--- START SUPPLIED INFORMATION ---

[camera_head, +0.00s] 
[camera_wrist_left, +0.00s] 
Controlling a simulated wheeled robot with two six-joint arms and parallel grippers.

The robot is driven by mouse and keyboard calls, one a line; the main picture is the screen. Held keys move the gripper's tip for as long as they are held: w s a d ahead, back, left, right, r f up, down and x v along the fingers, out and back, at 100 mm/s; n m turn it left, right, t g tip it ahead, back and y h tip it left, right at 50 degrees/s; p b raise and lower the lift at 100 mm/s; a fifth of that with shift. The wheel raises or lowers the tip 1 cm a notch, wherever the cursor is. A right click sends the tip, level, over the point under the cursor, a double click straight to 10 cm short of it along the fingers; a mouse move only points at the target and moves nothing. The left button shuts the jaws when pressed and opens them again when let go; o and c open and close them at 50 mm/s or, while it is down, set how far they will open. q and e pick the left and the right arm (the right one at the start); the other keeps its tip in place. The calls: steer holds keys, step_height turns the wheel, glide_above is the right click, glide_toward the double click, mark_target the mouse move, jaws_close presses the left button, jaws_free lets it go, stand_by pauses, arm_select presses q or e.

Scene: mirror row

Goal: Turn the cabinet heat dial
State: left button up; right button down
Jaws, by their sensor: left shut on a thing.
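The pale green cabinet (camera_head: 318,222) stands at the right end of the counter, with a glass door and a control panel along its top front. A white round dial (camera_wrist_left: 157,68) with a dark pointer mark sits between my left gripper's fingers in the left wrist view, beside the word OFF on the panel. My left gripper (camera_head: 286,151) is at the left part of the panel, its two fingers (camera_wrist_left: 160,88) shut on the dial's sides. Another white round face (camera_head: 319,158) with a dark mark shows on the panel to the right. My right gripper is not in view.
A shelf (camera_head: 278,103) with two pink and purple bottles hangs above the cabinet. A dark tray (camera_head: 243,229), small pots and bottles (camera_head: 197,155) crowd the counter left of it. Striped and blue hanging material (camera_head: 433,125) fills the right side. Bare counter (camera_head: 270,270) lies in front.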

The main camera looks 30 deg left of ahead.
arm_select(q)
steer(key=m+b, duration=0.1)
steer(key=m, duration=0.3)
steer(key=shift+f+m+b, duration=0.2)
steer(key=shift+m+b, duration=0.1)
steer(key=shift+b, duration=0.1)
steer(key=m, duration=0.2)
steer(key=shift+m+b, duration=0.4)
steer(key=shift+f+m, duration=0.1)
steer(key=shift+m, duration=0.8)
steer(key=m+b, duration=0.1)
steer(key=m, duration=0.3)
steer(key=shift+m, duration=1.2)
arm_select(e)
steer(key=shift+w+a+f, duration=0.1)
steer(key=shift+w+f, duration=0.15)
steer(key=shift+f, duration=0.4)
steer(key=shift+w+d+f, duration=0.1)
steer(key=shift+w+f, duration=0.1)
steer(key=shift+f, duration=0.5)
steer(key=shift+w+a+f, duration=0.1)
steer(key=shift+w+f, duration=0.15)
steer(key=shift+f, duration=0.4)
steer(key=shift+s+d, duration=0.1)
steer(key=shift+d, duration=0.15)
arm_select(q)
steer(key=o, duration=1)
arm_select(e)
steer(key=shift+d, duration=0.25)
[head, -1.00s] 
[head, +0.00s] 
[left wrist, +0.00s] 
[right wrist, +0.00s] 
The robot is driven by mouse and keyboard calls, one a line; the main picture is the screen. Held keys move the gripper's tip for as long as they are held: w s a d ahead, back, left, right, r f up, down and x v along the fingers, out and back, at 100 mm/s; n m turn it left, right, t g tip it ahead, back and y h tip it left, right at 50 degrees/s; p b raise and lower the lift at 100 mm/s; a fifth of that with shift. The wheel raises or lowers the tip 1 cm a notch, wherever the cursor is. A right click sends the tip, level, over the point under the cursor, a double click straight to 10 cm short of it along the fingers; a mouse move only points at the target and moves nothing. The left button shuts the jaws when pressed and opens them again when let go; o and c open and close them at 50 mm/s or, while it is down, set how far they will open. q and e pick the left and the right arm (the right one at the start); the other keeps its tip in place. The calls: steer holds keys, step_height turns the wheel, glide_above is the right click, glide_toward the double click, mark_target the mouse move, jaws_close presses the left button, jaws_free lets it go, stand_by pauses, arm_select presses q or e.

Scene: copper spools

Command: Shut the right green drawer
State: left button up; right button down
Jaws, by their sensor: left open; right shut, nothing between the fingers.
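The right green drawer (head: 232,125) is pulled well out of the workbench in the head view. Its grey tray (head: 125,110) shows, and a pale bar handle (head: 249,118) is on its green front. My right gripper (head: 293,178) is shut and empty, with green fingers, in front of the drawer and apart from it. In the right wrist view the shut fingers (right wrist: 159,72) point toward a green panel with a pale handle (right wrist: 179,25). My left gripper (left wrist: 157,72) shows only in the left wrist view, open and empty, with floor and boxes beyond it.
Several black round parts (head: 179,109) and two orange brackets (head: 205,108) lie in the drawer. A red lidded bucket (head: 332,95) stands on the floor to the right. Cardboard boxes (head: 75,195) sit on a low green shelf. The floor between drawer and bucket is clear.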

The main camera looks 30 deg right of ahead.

--- END SUPPLIED INFORMATION ---
--- START SUPPLIED INFORMATION ---

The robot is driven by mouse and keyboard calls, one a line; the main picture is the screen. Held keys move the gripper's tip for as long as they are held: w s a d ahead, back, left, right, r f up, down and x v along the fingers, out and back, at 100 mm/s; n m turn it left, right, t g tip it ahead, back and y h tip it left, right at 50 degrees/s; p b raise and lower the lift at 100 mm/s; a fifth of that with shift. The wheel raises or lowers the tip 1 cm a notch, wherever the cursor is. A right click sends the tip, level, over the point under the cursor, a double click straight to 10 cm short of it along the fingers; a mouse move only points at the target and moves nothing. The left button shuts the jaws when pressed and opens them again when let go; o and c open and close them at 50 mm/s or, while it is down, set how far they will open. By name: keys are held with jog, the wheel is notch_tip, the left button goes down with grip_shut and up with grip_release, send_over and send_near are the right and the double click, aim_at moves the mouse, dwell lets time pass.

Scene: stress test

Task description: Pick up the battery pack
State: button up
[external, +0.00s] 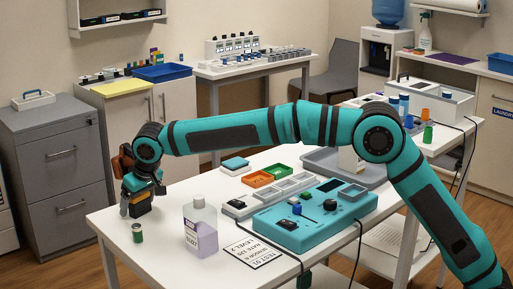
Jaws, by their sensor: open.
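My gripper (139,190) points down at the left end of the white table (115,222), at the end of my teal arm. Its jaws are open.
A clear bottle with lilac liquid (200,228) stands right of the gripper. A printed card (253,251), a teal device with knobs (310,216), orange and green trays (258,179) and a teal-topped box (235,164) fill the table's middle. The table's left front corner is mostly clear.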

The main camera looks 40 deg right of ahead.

--- END SUPPLIED INFORMATION ---
--- START SUPPLIED INFORMATION ---

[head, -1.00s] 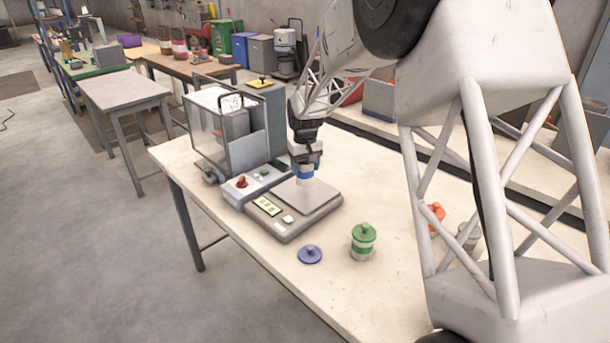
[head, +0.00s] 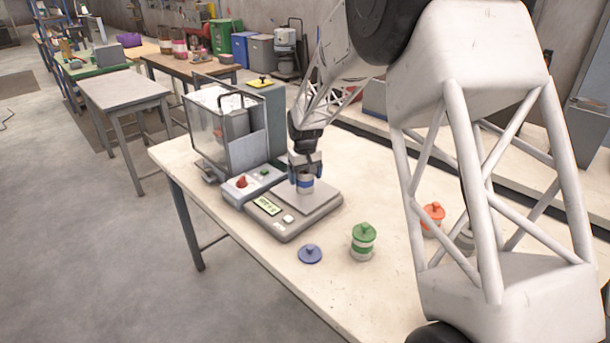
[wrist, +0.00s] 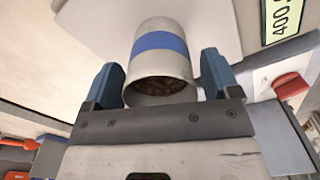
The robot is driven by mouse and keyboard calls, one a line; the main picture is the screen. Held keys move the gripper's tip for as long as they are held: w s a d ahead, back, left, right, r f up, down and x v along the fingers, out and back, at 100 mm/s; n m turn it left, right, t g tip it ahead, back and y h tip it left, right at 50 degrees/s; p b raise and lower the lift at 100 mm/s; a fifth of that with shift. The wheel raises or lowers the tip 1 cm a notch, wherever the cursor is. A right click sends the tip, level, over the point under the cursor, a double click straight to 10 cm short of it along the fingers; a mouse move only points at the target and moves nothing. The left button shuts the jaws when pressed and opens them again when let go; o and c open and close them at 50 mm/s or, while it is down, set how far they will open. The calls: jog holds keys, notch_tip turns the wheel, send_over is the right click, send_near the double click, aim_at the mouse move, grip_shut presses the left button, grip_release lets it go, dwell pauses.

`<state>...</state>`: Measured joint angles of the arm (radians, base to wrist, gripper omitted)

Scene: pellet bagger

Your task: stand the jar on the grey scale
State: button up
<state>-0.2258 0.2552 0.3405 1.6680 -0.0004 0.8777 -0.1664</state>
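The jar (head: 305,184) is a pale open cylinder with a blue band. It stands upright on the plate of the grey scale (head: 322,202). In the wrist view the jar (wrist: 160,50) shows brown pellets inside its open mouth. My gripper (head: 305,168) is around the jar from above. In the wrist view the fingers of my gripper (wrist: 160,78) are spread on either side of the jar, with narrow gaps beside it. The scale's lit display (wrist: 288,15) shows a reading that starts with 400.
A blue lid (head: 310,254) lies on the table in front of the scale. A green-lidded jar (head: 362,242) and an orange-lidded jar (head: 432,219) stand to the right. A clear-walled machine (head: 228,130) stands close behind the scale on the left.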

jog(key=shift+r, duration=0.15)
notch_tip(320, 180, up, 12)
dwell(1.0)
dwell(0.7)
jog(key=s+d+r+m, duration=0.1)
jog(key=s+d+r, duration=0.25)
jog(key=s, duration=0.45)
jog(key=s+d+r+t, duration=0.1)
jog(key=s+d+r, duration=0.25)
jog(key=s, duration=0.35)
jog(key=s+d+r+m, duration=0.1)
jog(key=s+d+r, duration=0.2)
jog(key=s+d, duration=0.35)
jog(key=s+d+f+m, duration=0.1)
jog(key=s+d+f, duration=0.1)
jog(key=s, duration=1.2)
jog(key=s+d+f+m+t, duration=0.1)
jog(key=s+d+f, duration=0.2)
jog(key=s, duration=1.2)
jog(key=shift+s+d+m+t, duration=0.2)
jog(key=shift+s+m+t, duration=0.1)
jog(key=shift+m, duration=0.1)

--- END SUPPLIED INFORMATION ---

== SET PROBLEM ==
Copy out each line in the listing that has the word "Scene".

== THE RESULT ==
Scene: mirror row
Scene: copper spools
Scene: stress test
Scene: pellet bagger

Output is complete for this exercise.